Only the lines from the one holding "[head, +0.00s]" to the end of the data should be echoed, exactly as they appear, minus the pictures.

» Source data:
◇ ◇ ◇ ◇

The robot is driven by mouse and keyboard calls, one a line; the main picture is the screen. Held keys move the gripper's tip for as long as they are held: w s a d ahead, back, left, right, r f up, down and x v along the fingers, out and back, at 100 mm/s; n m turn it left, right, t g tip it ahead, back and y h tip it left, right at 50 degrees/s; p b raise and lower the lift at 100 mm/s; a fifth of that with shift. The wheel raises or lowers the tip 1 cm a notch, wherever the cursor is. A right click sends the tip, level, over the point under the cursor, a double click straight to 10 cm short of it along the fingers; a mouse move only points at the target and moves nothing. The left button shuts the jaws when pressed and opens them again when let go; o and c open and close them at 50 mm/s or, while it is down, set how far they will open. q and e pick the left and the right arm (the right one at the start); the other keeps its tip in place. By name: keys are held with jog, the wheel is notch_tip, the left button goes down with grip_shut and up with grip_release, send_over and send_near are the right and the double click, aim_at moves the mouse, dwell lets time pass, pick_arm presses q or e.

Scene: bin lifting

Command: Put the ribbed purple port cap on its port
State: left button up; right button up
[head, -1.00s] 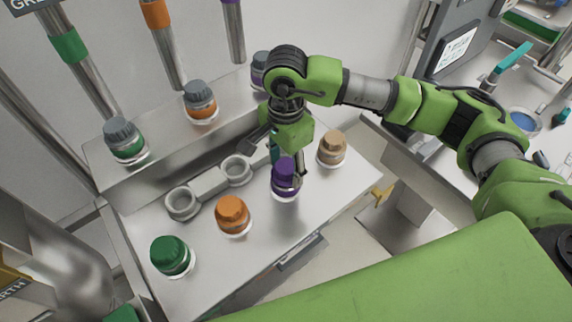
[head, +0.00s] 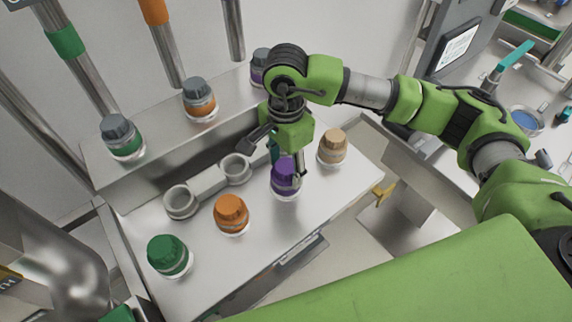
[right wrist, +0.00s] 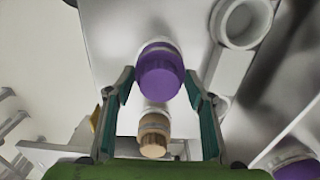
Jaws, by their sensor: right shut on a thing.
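The purple cap (head: 284,174) with ribbed sides sits on the front steel shelf, with a pale ring under it. In the right wrist view the purple cap (right wrist: 160,72) is between the teal fingers. My right gripper (head: 287,163) is shut on it from above, one finger on each side. A grey-topped fitting with a purple band (head: 260,66) stands on the raised back ledge, partly hidden by my right arm. I cannot tell which spot is the purple cap's port. My left gripper is not in view.
Orange (head: 231,213) and green (head: 168,255) caps stand left of the purple one, a tan cap (head: 333,146) to its right. Two empty grey cups (head: 180,203) sit behind them. Grey-topped fittings (head: 199,99) line the back ledge. Pipes rise behind.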

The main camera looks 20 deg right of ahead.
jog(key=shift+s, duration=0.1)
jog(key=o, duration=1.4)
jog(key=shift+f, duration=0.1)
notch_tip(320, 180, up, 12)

◇ ◇ ◇ ◇

» Response:
[head, +0.00s] 
[right wrist, +0.00s] 
Jaws, by their sensor: right shut on a thing.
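The purple cap (head: 284,174) with ribbed sides sits on the front steel shelf, with a pale ring under it. In the right wrist view the purple cap (right wrist: 160,72) is between the teal fingers. My right gripper (head: 287,163) is shut on it from above, one finger on each side. A grey-topped fitting with a purple band (head: 260,66) stands on the raised back ledge, partly hidden by my right arm. I cannot tell which spot is the purple cap's port. My left gripper is not in view.
Orange (head: 231,213) and green (head: 168,255) caps stand left of the purple one, a tan cap (head: 333,146) to its right. Two empty grey cups (head: 180,203) sit behind them. Grey-topped fittings (head: 199,99) line the back ledge. Pipes rise behind.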

The main camera looks 20 deg right of ahead.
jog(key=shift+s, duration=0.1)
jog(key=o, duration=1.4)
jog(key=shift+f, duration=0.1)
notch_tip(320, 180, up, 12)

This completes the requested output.